Shoplifting and theft cause a huge amount of problems for independent retailers, who rely on a healthy supply of cash flow for virtually all areas of their business. In the UK alone, shoplifting crime is on the rise. It increased to a total value of £613 million in 2015, and new figures are due out soon, with police reports suggesting it could go way higher. Strangely, the number of shoplifters has decreased, but this in itself is a worrying sign. It means that shoplifters are raising their game, targeting higher ticket items, and are becoming more sophisticated.

What are the new techniques?

There is plenty of evidence that specialist equipment is being used on a more regular basis now than ever before. Foil-lined bags which prevent security tags setting off alarms are more than common, and custom-built de-taggers are easy to conceal and use. It all points to much more organisation than we have seen before - perhaps criminals stealing to order rather than the chances and risk takers of the past.

What are the impacts?

It’s not just stock and takings that suffer - abuse and violence against shop staff are also on the rise. So, while the financial costs can be great for retailers, there is a genuine concern about the human costs, too.

How can independent retailers prevent shoplifting?
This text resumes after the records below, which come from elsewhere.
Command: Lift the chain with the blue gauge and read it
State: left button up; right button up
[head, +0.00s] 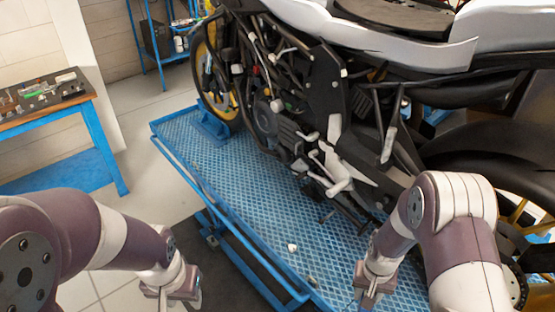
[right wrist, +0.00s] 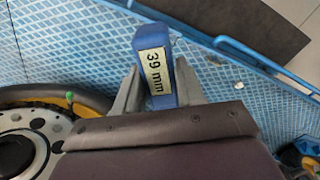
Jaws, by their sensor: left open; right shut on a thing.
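A blue gauge (right wrist: 150,42) with a pale label reading "39 mm" stands between the fingers of my right gripper (right wrist: 158,88) in the right wrist view. The gripper is shut on it. In the head view the right gripper (head: 368,300) is low, near the rear of the motorcycle, and the gauge cannot be made out there. A toothed or drilled disc (right wrist: 20,150) shows at the left of the wrist view; the chain itself I cannot clearly tell. My left gripper (head: 185,300) is open at the bottom edge, left of the lift, with no object visible in it.
The motorcycle (head: 320,85) stands on a blue lift platform (head: 235,165) with a side rail. Small pale bits (head: 292,247) lie on the platform. A blue-legged workbench (head: 40,120) with small parts is at the left. Floor between bench and lift is clear.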

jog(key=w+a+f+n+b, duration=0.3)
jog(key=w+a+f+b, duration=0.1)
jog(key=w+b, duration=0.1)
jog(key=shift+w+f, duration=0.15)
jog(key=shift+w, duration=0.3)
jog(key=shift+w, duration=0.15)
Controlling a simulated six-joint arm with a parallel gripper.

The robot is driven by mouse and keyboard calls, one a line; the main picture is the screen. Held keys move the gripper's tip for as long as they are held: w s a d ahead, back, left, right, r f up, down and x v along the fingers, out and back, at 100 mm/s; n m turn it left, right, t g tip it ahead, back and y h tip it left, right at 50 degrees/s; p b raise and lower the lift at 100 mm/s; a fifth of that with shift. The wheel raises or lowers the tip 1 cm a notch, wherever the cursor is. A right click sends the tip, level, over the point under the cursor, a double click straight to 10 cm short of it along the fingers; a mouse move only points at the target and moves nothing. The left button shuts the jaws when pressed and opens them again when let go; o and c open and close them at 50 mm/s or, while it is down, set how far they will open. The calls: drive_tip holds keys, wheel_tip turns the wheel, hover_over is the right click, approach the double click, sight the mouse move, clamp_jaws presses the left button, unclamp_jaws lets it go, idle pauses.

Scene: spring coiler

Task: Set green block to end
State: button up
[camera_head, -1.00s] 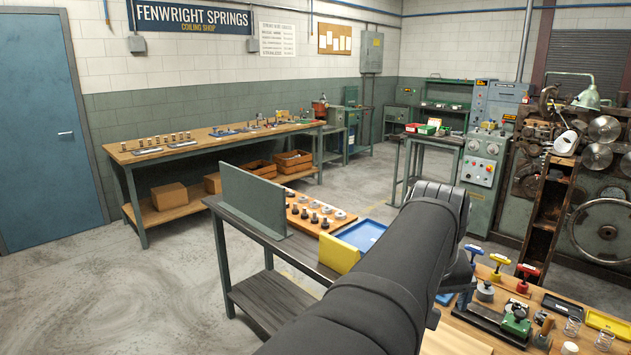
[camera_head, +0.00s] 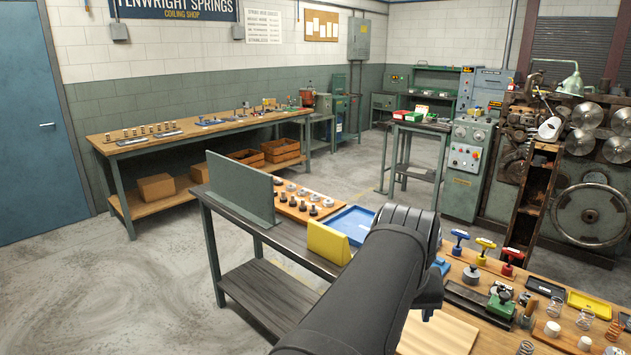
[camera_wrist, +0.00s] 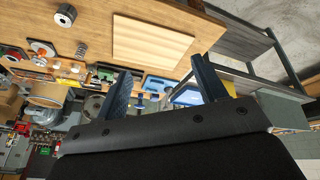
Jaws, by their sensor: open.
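In the head view the green block (camera_head: 501,306) sits on a dark rail (camera_head: 470,296) on the wooden bench top, with a dark round knob on top of it. It is right of my arm and apart from it. A pale wooden board (camera_wrist: 150,40) lies on the bench ahead of the fingers.
Blue (camera_head: 460,236), yellow (camera_head: 486,243) and red (camera_head: 512,256) T-handled tools stand behind the rail. Springs (camera_head: 586,318) and white cylinders (camera_head: 552,329) stand to its right.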

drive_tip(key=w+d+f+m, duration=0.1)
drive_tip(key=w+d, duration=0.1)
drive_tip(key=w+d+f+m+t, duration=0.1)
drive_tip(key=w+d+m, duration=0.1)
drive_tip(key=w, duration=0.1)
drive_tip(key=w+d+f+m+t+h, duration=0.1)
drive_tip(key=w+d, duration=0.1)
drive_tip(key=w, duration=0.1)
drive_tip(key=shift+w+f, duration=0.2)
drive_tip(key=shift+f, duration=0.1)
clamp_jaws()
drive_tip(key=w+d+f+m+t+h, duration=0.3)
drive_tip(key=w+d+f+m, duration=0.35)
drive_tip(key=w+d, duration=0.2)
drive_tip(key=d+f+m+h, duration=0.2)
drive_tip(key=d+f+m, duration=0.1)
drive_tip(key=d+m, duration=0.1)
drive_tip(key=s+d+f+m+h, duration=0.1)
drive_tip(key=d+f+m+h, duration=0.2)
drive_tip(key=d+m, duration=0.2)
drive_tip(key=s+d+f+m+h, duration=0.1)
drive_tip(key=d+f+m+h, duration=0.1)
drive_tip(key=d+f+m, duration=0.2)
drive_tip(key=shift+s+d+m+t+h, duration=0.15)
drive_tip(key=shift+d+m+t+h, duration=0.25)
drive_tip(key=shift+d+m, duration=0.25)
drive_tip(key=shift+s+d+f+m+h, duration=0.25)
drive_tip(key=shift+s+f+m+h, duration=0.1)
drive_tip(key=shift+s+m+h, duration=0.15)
Independent store owners are clearly wary of throwing money at security, which can be costly. But if they want to protect themselves adequately from the threat of shoplifters and thieves, it’s a necessity. Security cameras, staff, and access to the local loss prevention network can all help deter criminals, and robust checks on the till for large and unusual payments can help you tackle fraudulent transactions. Secure cashing up procedures can help, too. Retailers can use intelligent cash handling system to count up the takings at the end of the day in no time at all. Then it's just a case of getting that money to the bank - as quickly as possible, and by using different routes every day.

Where are the police?

The growing cost of crime against retailers is an inevitable offshoot of the tightening of police budgets. In simple terms, the police have to make difficult choices with regards to their priorities - and other offences take precedence over protecting small and independent retailers. However, it’s still worth retailers contacting their local force to raise awareness of any particular problems. There will still be officers assigned to help; it’s just that they have a much wider area to cover. Ultimately, though, working in partnership with the police and local loss prevention network should help retailers protect their businesses.